Great Lakes State has highest electricity rates in the region
LANSING — If Michigan wants lower electricity rates it should eliminate its utility monopoly as it had in the past and as has been done by other nearby states successfully, an energy expert said Wednesday.
Ted Bolema, an adjunct scholar for the Mackinac Center for Public Policy and a senior policy editor with the Mercatus Center at George Mason University, talked about the benefits of electricity competition in Michigan. Legislators are currently debating energy policy and are considering keeping the system as is, opening up more sales of electricity generation by allowing more choice, or eliminating the current competition with full regulation.

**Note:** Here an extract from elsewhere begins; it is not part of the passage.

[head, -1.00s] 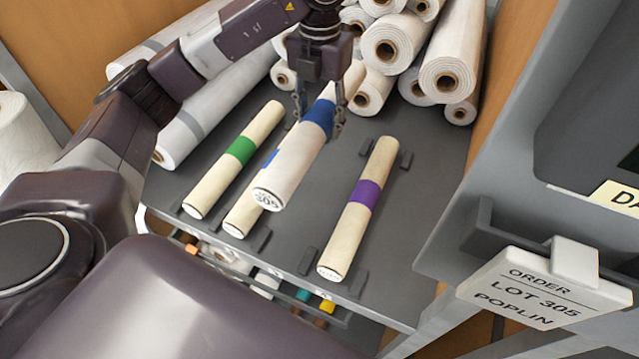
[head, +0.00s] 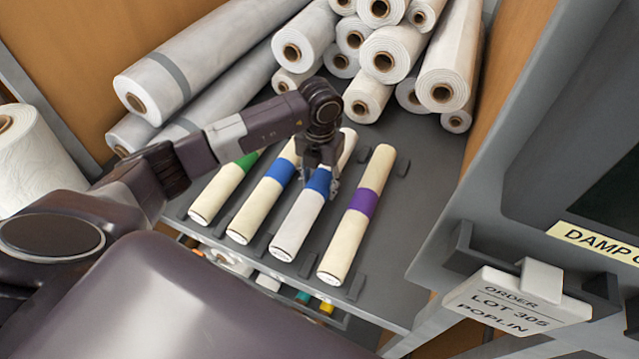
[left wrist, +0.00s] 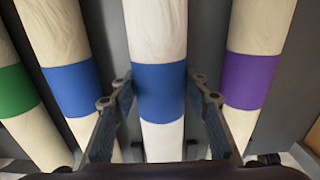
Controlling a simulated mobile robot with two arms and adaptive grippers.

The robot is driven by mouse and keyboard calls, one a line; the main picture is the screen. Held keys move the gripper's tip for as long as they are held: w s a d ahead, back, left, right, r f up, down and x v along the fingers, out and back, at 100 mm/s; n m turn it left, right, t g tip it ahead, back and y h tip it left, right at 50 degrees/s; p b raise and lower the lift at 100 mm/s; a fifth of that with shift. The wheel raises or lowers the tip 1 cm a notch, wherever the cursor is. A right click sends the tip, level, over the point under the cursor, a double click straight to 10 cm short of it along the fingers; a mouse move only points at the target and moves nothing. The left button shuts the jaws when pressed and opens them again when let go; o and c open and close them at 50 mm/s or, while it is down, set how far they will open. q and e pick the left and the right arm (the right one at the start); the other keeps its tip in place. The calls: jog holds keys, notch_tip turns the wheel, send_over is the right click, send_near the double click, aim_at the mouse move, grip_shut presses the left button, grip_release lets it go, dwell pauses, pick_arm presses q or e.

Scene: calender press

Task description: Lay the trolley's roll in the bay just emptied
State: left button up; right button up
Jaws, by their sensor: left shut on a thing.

Michigan has a cap of 10 percent for alternative energy suppliers. That is, 90 percent of the market share of energy at the generation level is guaranteed to the major utilities — Consumers Energy and DTE Energy, in their territories. The major utilities continue to have a 100 percent monopoly in distribution of electricity, and charge alternative suppliers for providing distribution over their regulated distribution networks.
From 2002-2008, Michigan had energy choice, meaning customers were free to choose their energy providers. In 2008, a bill was passed that established the cap along with a 10 percent renewable energy mandate. The 10 percent cap was reached in 2009, and now customers who want to buy electricity from another supplier go on a waiting list until space opens up under the cap.
More than 10,000 Michigan customers have chosen to switch suppliers, and more than 12,000 are on the waiting list. If all 12,000 customers on the waiting list switched, the large utilities would still have market shares in generation of over 75 percent, along with their current 100 percent market shares in distribution.
Bolema said Michigan has the highest electricity prices among the Great Lakes states. The state also has the highest energy rates of any state that gets more than half of its energy from coal.
The Great Lakes states include Michigan, Ohio, Indiana, Illinois and Wisconsin. Indiana and Wisconsin have no choice, Ohio and Illinois allow choice fully, and Michigan has a hybrid market. Energy prices have been increasing more rapidly in states with less competition.
Illinois has had energy choice for the longest period of time. The Illinois rates were about the same as in Michigan until Michigan imposed its cap. Now rates in Illinois are 30 percent lower.
Bolema said removing the cap and allowing more competition does not mean deregulation.
"Electricity is still going to be regulated and no one is proposing allowing competition in the distribution of electricity,” Bolema said, noting that the recent blackouts in Michigan were all at the distribution stage.
Bolema took on a few of the popular arguments against getting rid of the electricity monopoly:
Energy choice will lead to higher prices.
"The track record on this shows just the opposite," Bolema said, pointing to prices increasing slower with choice states.
It will lead to wild rate fluctuations.
Bolema said prices were more stable in Michigan during choice and less so under the cap.
It has failed everywhere it has been tried.
Bolema concedes that some states have made a mess with energy restructuring, but he said most states that have instituted it well have kept it, along with lower rates.
"Most states that have introduced choice have done so because they had the highest energy rates," Bolema said. "They’ve had lower [rate] increases since then."
It will lead to mass outages.
The distribution of electricity is still regulated, Bolema said. Reserve margins and investment both increased during Michigan's energy choice era.
"And, of course, we have outages now with the cap," he said.
Average monthly residential bills are below the national average in Michigan.
This is true, Bolema said, but that’s due to climate.
"Michigan residents will still benefit from lower monthly bills," Bolema said. "And they will likely be even lower with competition."